9) Linguísticos X adaptações temporais da comunicação:
Nenhum fenômeno linguístico está fora dessa mudança natural das línguas. Não temos muito controle sobre isso. Podemos gostar ou não, mas não há controle. Tudo depende da questão da comunicação. É muito natural que haja a mudança linguística. Ela não é repentina, demora a acontecer. O uso da vírgula faz parte das regras gramaticais de uma língua. Para que determinados usos de vírgula caiam, seriam necessárias mudanças de regras, processo que não é simples. Veja o exemplo que dei do vocativo. Praticamente, não vejo mais essa vírgula aparecer. A não ser que seja um professor de português escrevendo ou alguém que se preocupe muito com a língua por algum motivo. De maneira geral, as pessoas têm ignorado essa regra, inclusive, pessoas que até que escrevem relativamente bem. Será que daqui a algum tempo essa vírgula ainda existirá? O que vai acontecer? Não tenho como prever isso, mas não duvidaria, porque é um fenômeno que vem sendo compartilhado socialmente.
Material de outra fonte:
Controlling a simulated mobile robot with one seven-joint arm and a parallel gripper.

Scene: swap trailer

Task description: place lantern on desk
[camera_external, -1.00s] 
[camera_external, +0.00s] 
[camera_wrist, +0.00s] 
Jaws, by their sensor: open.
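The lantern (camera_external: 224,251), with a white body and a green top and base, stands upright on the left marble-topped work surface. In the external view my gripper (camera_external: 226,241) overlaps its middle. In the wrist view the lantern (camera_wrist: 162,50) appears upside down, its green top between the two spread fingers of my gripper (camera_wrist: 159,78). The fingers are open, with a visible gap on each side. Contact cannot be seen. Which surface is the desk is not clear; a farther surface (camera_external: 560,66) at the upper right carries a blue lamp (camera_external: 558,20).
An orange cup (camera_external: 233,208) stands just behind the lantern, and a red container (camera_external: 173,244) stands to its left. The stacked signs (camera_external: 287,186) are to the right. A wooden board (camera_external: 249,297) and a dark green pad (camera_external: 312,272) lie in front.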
10) Dicas para concurso, vestibular, Enem, entre outros:
A vírgula não é um tópico gramatical cobrado e não tem sido cobrado no Enem. Não é o perfil da prova. Ela é cobrada por meio da leitura. E ela é muito importante na redação, que tem um peso enorme no exame. A vírgula pode acarretar perda de ponto na competência 1, que julga a modalidade escrita da língua. Assim, se o candidato separar o sujeito de verbo por vírgula, ele estará cometendo um desvio gramatical e ferindo a competência 1.
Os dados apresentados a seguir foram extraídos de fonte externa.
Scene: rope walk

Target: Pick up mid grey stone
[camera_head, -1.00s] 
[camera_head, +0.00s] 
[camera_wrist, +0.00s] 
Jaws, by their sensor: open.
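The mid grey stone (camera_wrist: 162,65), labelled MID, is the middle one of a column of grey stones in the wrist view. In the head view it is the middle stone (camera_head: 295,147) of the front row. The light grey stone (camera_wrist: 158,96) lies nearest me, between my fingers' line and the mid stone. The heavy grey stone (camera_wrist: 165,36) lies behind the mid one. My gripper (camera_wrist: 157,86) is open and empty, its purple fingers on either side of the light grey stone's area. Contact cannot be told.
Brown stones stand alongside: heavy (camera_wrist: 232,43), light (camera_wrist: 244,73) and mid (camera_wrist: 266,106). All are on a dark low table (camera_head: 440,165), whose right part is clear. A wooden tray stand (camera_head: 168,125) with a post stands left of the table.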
Em períodos muito longos, a pontuação é tratada de maneira mais ampla, não só do uso da vírgula. Nesses períodos enormes – com linhas e linhas, sem um ponto final ou algum ponto que identifique o fim do período –, a ausência de uma pontuação que identifique o fim do período, como exclamação, reticência, interrogação, é um problema e o estudante será punido na competência 4, que julga a coesão – a amarração linguística das ideias, das frases, entre os parágrafos. E esse tipo de problema na pontuação é muito grave e muito recorrente. E é mais amplo do que apenas o uso da vírgula.
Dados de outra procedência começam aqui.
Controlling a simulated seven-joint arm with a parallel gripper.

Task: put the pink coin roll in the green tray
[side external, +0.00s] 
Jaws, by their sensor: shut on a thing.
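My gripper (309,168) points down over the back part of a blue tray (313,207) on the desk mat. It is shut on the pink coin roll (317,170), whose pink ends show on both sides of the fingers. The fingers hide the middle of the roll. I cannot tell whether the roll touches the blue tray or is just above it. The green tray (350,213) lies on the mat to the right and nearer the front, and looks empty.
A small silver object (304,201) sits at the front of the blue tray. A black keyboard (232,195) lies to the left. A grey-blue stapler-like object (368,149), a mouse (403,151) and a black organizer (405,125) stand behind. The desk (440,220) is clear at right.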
Na verdade, é o uso excessivo e indiscriminado da vírgula, uso sem muito raciocínio, sem imaginar que ali se encerra uma frase, uma ideia. Simplesmente, a pessoa põe vírgula quando acha que acabou o assunto. Simplesmente, a pessoa escreve o que está pensando e pondo vírgulas para separar ideias aleatoriamente.
Dessa forma, já são duas competências, ou seja, 40% da nota em que saber usar a vírgula faz muita diferença. Sem contar que um texto mal pontuado, com problema graves de pontuação, é um texto que vai pecar em coerência, competência 3. A competência 2 julga a compreensão do tema. Então, como examinadora, se eu tenho dificuldades de entender, de ler o texto, as outras competências que não tratam diretamente da vírgula serão penalizadas, porque o texto não está bem pontuado, o que só corrobora a importância da vírgula na produção textual, na elaboração de uma boa redação. Portanto, a dica para o Enem é atenção e preocupação à construção dos períodos, de períodos coerentes do ponto de vista gramatical e do uso da vírgula, e que não haja problemas nem na competência 1, da modalidade escrita, nem na competência 4, da coesão e que mais diretamente dialoga com o uso da vírgula, e nas outras competências que estão relacionadas à compreensão do texto.
11) Exemplos:
Orações independentes:
- a) “O dia avança, a maré sobe…”
- b) Deslocamento de adjunto adverbial:
- c) “Antes do meio-dia, todo o grupo já havia retornado.”
- d) “Todo o grupo, antes do meio-dia, já havia retornado.”
- e) O mesmo para orações adverbiais deslocadas (antepostas ou intercaladas):
- f) “Mesmo que a chuva parasse, o passeio de barco à ilha já não poderia ser realizado àquela hora do dia.”
- g) “O passeio de barco à ilha, mesmo que a chuva parasse, já não poderia ser realizado àquela hora do dia.”
- h) Isolamento do aposto e do predicativo:
- i) “Aquele restaurante japonês, o mais procurado da cidade, reservava uma grata surpresa ao grupo.”
- j) Lotada, a embarcação não obteve autorização para zarpar.”